Trabzonspor’dan İngiltere’nin Hull City takımına transfer olan Abdülkadir Ömür, takımıyla kamp yapmak için geldiği Antalya’da basın mensuplarının sorularını cevapladı.
Abdülkadir, açıklamalarında Trabzonspor’daki günleriyle ilgili de çarpıcı itiraflarda bulundu.
Milli futbolcu şunları söyledi:
“Türkiye’de olmaktan dolayı mutlu ve huzurluyuz. Çünkü ne zaman memleketimize gelsek bu güzel insanlarla bir araya geldiğimiz zaman ister istemez insan bir mutlu oluyor, ayrı bir gururlanıyor. İkinci olarak da dediğiniz gibi yıllar önce öyle bir teklif gelmişti. O zaman da gerçekten çok gitmek istemiştim. Çünkü o zaman kendime göre düşüncem Trabzonspor’daki zamanımın bittiğini ve bir an önce Avrupa’da kendimi daha fazla geliştirip önce Trabzonspor’u daha sonra da ülkemi yurt dışında temsil etmekti amacım. Ama o zamanki kulüp başkanımız Ertuğrul Doğan ve Ahmet Ağaoğlu kendileri bana bir sene daha en azından burada Trabzonspor’da kalmamı rica ettiler. Ben bunu da inkar etmiyorum. Ayrılmak istediğimi söylemiştim.

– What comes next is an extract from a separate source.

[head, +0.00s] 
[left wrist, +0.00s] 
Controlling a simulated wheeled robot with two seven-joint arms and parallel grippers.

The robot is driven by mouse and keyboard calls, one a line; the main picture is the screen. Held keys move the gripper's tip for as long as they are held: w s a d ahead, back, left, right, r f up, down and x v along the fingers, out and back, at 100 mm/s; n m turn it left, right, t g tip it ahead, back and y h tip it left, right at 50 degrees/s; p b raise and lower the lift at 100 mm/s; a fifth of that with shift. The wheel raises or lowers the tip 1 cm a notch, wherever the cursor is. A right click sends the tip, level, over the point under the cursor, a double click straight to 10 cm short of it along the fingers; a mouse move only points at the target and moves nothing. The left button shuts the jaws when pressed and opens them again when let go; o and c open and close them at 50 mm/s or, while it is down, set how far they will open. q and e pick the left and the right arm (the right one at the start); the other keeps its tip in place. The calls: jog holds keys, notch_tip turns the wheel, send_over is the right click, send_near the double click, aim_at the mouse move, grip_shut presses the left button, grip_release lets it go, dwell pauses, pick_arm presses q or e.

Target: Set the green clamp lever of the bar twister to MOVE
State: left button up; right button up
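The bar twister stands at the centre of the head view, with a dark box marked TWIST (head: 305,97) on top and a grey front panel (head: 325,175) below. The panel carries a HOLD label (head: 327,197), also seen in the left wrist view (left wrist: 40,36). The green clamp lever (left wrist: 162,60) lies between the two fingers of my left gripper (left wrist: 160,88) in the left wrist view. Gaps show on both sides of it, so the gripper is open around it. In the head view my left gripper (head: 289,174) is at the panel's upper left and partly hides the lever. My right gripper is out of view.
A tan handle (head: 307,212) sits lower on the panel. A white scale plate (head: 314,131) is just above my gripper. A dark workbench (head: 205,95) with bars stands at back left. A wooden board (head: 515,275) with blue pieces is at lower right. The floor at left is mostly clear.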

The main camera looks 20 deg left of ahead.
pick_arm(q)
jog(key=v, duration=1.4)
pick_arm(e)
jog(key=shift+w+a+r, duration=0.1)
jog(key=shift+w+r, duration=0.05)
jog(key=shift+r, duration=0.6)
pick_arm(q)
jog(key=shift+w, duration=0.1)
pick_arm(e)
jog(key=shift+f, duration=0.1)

Ama her futbolcunun hayalidir Premier Lig’de oynamak. Biz de bu hayali gerçekleştirmek için en azından İngiltere’ye geldik ve ortak noktamız Acun ağabeyle, Tan ağabeyle ve hocamızla beraber Premier Lig’e çıkmak. Burada bu takımda oynayan herkesin hayali de bu. Çünkü Premier Lig sizin de onaylayacağınız üzere dünya futbolunun en çok izlendiği ve bir futbolcunun oynamaktan keyif aldığı, hatta taraftar olarak da gittiğimizde keyif aldığımız bir lig. Tabii ki her yastığa kafamı koyduğumda neden acaba o zaman teklifi reddettiklerini düşünüyorum. Daha sonra da çok fazla düşününce tabii ki işin içinden çıkamadığım için belki de bu hayalin Türk ortamıyla beraber Premier Lig’e çıkmanın hedefiyle yaşıyorum diyebilirim.
Ligin kalitesine gelecek olursak, belki de çok fazla Türkiye’de izlenmediği için biraz küçümseniyor olabilir. Hem fiziki olarak hem de tempo olarak bence dünya futbolunda ilk 6’ya girebilecek seviyede bir lig olduğunu düşünüyorum. Ben de belki gelmeden önce izleme fırsatım olmadığı için Türkiye’deki arkadaşlarım ve insanların düşündüğü gibi düşünüyordum. Premier Lig’in bir altındasınız. Premier Lig’e çok yakın olduğunu hissediyorsunuz ama bir o kadar uzaksınız. Kimin kimi yenebileceği veya kaybedeceğini tahmin edemiyorsunuz.
Türkiye’deki farka gelecek olursak, biliyorsunuz Trabzonspor’da oynadım; baskının ve stresin merkez yerlerinden bir tanesiydi. Hiçbir Türk taraftarını burada yargılamak istemiyorum ama bence en büyük fark biz orada herhangi bir maçı kaybettiğimiz zaman, tabii ki bunun analizini yapıyoruz neden kaybettiğimize dair.
Ama orada taraftarlar buna şu gözle bakıyorlar, çocuklarını maça alıp gelip tabii ki takımı destekliyorlar ve onlar da kaybetmek istemiyorlar. Ama o maç bittikten sonra inanın biz 3-0 da yenilsek, 2-0 da yensek veya berabere de kalsak tüm taraftarlarımızı bizi çağırıyor, alkışlıyorlar. Ve bizim bu maçı unutup 3-4 gün sonra tekrar bir maç oynayacağımızı bize hissettiriyorlar.
Trabzonspor’da herhangi bir maçı kaybettiğimiz zaman, ben bir Trabzonlu olduğum için bunu daha fazla hissediyordum. Yani dışarı çıksak acaba insanlar bize ne diyecek? Kızacaklar mı diye düşüncesine kapılıyorduk. Bu da bir futbolcunun mental olarak, bir sonraki maça hazırlanmasını zorlaştırıyordu. İngiltere’de bence en büyük fark insanların bizim Futbol anlayışımıza saygı gösterdiğini düşünüyorum. Çünkü tek maç üzerinden bizi değerlendirmiyorlar. Çok maç var ama Türkiye’de biraz daha günü birlik oluyor bu olaylar. Eğer o gün kötüyse ve kaybettiysen gerçekten bazen acımasız bir şekilde yargılanabiliyorsunuz.”